Solutions for Discussion 1, Question B

Let f,g be two functions in W. Then by the sum rule for derivatives, (f+g)'' - 3(f+g)' + 2(f+g) = f'' + g'' - 3f' - 3g' + 2f + 2g = (f'' - 3f' + 2f) + (g'' - 3g' + 2g) = 0 + 0 = 0. Hence, f + g is in the set W. Similarly, if t is a real number, then by the scalar multiple rule for derivatives, (tf)'' - 3(tf)' + 2(tf) = tf'' - 3tf' + 2tf = t(f'' - 3f' + 2f) = t.0 = 0. Hence tf is also in the set W. Since W is closed under sums and scalar multiples, it is a vector subspace of Fun(R).
The elements of L({e^x,e^2x}) are the functions of the form ae^x+be^2x, where a,b are real scalars. To show every one of these functions is contained in W, we proceed as follows: By the sum and scalar multiple rules for derivatives again, (ae^x+be^2x)'' - 3(ae^x+be^2x)' + 2ae^x+be^2x = (a - 3a + 2a)e^x + (4b - 6b + 2b)e^2x = 0. Hence L({e^x,e^2x}) is contained in W.
Let f = a₁ e^x + b₁e^2x and g = a₂ e^x + b₂e^2x be two elements of L({e^x,e^2x}). Then f + g = (a₁ + a₂) e^x + (b₁ + b₂)e^2x, which is also in L({e^x,e^2x}). Similarly, if t is a scalar, tf = (ta₁) e^x + (tb₁)e^2x is an element of L({e^x,e^2x}). Therefore, L({e^x,e^2x}) is a vector subspace of Fun(R).
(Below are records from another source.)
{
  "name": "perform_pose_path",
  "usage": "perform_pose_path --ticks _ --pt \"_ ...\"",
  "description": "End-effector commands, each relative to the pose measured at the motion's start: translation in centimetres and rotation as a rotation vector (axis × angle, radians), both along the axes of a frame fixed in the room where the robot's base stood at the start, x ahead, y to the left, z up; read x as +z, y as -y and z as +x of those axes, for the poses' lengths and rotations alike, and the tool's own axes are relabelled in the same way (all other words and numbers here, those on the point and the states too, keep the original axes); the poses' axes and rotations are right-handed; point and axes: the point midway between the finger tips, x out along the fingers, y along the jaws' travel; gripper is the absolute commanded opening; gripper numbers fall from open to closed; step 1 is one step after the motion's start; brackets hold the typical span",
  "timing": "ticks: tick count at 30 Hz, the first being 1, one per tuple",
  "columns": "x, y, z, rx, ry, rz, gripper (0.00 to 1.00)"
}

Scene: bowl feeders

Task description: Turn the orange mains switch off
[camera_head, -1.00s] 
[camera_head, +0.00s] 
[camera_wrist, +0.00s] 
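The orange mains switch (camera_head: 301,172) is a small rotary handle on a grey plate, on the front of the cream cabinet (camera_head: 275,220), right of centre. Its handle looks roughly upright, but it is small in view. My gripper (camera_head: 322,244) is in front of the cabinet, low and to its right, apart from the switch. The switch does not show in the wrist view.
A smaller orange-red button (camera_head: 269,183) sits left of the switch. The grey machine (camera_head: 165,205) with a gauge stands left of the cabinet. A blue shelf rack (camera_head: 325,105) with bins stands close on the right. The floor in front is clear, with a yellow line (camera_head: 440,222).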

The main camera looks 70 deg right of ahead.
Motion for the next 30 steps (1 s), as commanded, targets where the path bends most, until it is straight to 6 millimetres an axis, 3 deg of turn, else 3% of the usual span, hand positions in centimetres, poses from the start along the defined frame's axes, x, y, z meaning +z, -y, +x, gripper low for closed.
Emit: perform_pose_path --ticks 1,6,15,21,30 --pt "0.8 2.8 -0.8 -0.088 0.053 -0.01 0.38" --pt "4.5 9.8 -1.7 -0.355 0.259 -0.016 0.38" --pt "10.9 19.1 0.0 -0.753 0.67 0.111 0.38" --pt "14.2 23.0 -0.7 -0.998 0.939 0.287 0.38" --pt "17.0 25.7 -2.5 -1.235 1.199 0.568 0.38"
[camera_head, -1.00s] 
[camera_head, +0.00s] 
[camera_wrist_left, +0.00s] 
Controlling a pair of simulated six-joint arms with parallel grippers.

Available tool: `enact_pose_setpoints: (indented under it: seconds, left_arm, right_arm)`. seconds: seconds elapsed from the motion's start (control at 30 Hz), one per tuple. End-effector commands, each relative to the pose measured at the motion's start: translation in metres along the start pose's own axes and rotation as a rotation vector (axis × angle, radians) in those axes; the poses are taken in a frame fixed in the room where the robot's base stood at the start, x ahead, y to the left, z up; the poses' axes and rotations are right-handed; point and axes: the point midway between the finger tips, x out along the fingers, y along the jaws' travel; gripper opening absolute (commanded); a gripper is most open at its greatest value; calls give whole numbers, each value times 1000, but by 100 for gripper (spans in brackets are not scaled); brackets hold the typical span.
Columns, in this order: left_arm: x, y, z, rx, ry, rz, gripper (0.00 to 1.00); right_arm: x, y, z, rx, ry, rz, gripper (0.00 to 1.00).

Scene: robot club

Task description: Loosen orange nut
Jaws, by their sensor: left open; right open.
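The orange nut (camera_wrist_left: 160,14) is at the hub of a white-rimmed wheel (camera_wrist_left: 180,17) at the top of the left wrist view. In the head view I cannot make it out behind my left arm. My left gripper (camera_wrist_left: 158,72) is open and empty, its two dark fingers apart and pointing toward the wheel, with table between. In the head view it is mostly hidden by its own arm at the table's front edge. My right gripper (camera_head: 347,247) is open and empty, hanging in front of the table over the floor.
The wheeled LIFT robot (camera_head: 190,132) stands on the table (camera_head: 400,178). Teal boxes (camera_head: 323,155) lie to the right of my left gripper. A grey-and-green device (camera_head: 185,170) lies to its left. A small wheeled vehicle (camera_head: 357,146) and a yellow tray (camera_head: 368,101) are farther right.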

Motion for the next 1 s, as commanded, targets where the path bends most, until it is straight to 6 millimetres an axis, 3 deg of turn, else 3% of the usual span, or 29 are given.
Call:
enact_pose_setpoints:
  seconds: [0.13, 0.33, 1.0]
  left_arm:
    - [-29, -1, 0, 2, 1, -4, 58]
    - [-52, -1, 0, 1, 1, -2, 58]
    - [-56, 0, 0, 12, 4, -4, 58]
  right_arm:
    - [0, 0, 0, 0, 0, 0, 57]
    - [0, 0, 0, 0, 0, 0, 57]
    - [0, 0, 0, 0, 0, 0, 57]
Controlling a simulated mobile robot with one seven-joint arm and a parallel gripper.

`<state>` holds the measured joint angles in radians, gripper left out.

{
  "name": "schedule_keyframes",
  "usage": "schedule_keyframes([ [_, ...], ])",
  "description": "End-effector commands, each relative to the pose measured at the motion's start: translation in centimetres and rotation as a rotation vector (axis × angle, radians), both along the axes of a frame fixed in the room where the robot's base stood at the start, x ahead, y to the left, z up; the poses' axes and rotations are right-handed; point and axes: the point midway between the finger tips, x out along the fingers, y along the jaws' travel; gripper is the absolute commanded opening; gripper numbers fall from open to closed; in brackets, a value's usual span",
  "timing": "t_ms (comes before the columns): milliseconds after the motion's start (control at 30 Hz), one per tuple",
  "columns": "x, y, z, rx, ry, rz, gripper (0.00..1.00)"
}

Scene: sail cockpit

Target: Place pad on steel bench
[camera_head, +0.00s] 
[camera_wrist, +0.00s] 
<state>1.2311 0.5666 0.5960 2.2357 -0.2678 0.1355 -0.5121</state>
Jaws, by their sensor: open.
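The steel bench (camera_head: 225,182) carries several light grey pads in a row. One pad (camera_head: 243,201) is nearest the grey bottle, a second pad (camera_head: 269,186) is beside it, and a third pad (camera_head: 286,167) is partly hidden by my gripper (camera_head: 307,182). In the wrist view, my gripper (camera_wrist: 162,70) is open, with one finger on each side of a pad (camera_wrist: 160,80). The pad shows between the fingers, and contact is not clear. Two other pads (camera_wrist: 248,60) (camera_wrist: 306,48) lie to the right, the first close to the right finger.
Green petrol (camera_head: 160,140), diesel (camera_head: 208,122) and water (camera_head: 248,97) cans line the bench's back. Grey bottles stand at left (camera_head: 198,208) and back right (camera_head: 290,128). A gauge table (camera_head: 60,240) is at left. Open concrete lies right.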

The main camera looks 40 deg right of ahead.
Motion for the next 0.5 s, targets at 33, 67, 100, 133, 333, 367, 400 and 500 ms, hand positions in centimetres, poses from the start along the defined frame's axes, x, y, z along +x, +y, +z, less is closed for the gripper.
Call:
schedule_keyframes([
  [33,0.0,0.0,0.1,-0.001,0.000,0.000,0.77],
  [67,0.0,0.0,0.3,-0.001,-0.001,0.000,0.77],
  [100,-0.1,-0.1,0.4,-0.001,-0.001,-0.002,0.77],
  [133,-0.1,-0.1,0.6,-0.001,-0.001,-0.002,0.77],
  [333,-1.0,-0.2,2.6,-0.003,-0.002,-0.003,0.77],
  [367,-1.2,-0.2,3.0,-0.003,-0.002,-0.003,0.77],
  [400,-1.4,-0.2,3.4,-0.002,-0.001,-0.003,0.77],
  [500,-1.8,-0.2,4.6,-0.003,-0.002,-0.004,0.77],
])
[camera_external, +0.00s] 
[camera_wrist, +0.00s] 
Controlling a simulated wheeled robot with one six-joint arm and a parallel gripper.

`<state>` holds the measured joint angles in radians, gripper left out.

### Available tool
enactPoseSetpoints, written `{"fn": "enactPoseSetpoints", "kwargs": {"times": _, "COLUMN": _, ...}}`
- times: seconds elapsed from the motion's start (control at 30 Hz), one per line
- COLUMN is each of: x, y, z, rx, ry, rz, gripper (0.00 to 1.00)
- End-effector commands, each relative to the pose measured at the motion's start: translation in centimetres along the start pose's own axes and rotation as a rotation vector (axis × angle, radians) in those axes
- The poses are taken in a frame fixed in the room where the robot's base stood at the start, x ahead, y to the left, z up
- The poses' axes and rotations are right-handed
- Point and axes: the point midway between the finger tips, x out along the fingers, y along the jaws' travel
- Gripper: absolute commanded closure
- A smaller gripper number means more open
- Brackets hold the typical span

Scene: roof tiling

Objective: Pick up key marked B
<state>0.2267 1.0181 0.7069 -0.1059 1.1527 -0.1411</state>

If E is any subset of a vector space V, and A,B are elements of the linear span of E, then possibly by adding terms with zero coefficients, we may assume that the same collections of vectors from E are "used" in making both A,B: A = c₁A₁ + ... + c_nA_n, and B = d₁A₁ + ... + d_nA_n, where c_i,d_i are real scalars, and A_i are vectors in E. Then A + B= (c₁+d₁)A₁ + ... + (c_n+d_n)A_n, which is also in L(E). Similarly, the scalar multiple tA = (tc₁)A₁ + ... + (tc_n)A_n, which is a vector in L(E). Therefore, L(E) is a vector subspace of V. The linear span of the empty set can be defined to be the subset of V consisting of just the zero vector from V (every vector subspace of V must contain the zero vector, and the set containing the zero vector is a subspace.)
Done in class on Monday, February 1.